» **EXERCISE**:
Output the data below in full, byte for byte. Nothing may differ.

» **DATA LISTING**:

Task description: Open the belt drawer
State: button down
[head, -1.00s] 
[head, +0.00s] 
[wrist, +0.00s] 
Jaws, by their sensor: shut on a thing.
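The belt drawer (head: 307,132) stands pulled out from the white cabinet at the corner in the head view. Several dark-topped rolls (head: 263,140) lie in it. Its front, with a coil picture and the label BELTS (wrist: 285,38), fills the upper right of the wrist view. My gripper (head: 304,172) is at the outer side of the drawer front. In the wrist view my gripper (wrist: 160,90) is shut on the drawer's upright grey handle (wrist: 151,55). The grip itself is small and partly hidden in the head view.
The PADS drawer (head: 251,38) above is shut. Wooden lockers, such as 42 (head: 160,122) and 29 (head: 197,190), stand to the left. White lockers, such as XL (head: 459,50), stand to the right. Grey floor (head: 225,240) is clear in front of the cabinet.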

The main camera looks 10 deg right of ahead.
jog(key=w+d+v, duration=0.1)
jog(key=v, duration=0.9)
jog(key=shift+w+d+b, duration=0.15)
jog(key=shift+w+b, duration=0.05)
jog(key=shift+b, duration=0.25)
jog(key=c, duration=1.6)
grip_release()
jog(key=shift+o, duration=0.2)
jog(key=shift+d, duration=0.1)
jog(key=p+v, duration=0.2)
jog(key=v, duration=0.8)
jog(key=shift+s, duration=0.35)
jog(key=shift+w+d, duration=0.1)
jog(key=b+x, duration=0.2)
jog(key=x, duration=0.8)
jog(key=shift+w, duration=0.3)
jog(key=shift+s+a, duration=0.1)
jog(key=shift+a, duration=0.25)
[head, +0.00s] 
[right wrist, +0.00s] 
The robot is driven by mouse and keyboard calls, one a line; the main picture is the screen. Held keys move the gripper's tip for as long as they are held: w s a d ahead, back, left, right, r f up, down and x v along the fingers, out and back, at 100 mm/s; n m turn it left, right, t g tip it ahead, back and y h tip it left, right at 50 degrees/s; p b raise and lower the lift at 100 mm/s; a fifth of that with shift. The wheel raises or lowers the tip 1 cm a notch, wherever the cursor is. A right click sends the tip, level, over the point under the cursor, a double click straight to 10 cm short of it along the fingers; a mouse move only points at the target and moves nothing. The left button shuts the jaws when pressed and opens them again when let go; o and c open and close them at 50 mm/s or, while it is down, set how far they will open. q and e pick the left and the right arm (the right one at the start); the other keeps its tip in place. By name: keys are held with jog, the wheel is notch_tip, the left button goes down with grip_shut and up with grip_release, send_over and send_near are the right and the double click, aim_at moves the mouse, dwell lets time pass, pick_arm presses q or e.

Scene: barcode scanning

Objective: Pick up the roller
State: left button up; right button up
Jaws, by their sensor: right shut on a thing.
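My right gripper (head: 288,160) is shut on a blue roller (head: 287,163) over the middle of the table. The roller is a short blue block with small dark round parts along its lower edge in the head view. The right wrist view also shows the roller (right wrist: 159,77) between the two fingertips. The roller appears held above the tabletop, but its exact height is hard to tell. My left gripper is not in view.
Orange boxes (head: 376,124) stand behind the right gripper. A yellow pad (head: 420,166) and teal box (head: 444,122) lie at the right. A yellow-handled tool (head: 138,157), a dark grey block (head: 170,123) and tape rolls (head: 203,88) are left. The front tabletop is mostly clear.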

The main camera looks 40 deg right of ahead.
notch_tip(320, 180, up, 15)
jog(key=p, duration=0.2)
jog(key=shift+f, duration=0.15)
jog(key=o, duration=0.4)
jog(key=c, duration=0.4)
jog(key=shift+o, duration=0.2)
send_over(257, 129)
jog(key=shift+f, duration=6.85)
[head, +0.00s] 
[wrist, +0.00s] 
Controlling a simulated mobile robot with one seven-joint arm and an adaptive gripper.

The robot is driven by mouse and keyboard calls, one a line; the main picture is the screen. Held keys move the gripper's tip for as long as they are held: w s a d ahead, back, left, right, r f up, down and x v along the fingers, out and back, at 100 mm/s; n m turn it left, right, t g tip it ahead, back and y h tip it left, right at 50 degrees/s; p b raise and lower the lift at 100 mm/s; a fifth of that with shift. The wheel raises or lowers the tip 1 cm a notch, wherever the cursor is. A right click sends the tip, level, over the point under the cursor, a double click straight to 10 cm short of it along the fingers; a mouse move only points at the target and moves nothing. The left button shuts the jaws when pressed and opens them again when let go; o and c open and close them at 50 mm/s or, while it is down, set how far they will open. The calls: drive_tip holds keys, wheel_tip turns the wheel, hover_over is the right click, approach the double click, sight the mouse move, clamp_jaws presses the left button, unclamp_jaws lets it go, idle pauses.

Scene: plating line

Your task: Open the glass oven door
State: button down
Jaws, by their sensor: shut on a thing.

» **SOLUTION FOR THIS TASK**:
Task description: Open the belt drawer
State: button down
[head, -1.00s] 
[head, +0.00s] 
[wrist, +0.00s] 
Jaws, by their sensor: shut on a thing.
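The belt drawer (head: 307,132) stands pulled out from the white cabinet at the corner in the head view. Several dark-topped rolls (head: 263,140) lie in it. Its front, with a coil picture and the label BELTS (wrist: 285,38), fills the upper right of the wrist view. My gripper (head: 304,172) is at the outer side of the drawer front. In the wrist view my gripper (wrist: 160,90) is shut on the drawer's upright grey handle (wrist: 151,55). The grip itself is small and partly hidden in the head view.
The PADS drawer (head: 251,38) above is shut. Wooden lockers, such as 42 (head: 160,122) and 29 (head: 197,190), stand to the left. White lockers, such as XL (head: 459,50), stand to the right. Grey floor (head: 225,240) is clear in front of the cabinet.

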The main camera looks 10 deg right of ahead.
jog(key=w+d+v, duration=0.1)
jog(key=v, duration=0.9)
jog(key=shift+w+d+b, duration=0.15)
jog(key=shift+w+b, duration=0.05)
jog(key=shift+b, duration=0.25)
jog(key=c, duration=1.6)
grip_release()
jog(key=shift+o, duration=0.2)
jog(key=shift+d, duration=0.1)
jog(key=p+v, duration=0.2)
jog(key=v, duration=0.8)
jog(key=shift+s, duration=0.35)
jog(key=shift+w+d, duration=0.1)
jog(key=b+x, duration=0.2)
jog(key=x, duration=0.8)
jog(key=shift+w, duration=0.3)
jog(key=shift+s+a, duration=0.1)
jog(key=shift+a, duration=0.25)
[head, +0.00s] 
[right wrist, +0.00s] 
The robot is driven by mouse and keyboard calls, one a line; the main picture is the screen. Held keys move the gripper's tip for as long as they are held: w s a d ahead, back, left, right, r f up, down and x v along the fingers, out and back, at 100 mm/s; n m turn it left, right, t g tip it ahead, back and y h tip it left, right at 50 degrees/s; p b raise and lower the lift at 100 mm/s; a fifth of that with shift. The wheel raises or lowers the tip 1 cm a notch, wherever the cursor is. A right click sends the tip, level, over the point under the cursor, a double click straight to 10 cm short of it along the fingers; a mouse move only points at the target and moves nothing. The left button shuts the jaws when pressed and opens them again when let go; o and c open and close them at 50 mm/s or, while it is down, set how far they will open. q and e pick the left and the right arm (the right one at the start); the other keeps its tip in place. By name: keys are held with jog, the wheel is notch_tip, the left button goes down with grip_shut and up with grip_release, send_over and send_near are the right and the double click, aim_at moves the mouse, dwell lets time pass, pick_arm presses q or e.

Scene: barcode scanning

Objective: Pick up the roller
State: left button up; right button up
Jaws, by their sensor: right shut on a thing.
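My right gripper (head: 288,160) is shut on a blue roller (head: 287,163) over the middle of the table. The roller is a short blue block with small dark round parts along its lower edge in the head view. The right wrist view also shows the roller (right wrist: 159,77) between the two fingertips. The roller appears held above the tabletop, but its exact height is hard to tell. My left gripper is not in view.
Orange boxes (head: 376,124) stand behind the right gripper. A yellow pad (head: 420,166) and teal box (head: 444,122) lie at the right. A yellow-handled tool (head: 138,157), a dark grey block (head: 170,123) and tape rolls (head: 203,88) are left. The front tabletop is mostly clear.

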The main camera looks 40 deg right of ahead.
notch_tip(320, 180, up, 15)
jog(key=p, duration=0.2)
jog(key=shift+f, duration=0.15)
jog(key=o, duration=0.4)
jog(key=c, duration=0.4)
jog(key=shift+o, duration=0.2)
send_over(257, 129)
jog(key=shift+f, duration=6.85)
[head, +0.00s] 
[wrist, +0.00s] 
Controlling a simulated mobile robot with one seven-joint arm and an adaptive gripper.

The robot is driven by mouse and keyboard calls, one a line; the main picture is the screen. Held keys move the gripper's tip for as long as they are held: w s a d ahead, back, left, right, r f up, down and x v along the fingers, out and back, at 100 mm/s; n m turn it left, right, t g tip it ahead, back and y h tip it left, right at 50 degrees/s; p b raise and lower the lift at 100 mm/s; a fifth of that with shift. The wheel raises or lowers the tip 1 cm a notch, wherever the cursor is. A right click sends the tip, level, over the point under the cursor, a double click straight to 10 cm short of it along the fingers; a mouse move only points at the target and moves nothing. The left button shuts the jaws when pressed and opens them again when let go; o and c open and close them at 50 mm/s or, while it is down, set how far they will open. The calls: drive_tip holds keys, wheel_tip turns the wheel, hover_over is the right click, approach the double click, sight the mouse move, clamp_jaws presses the left button, unclamp_jaws lets it go, idle pauses.

Scene: plating line

Your task: Open the glass oven door
State: button down
Jaws, by their sensor: shut on a thing.

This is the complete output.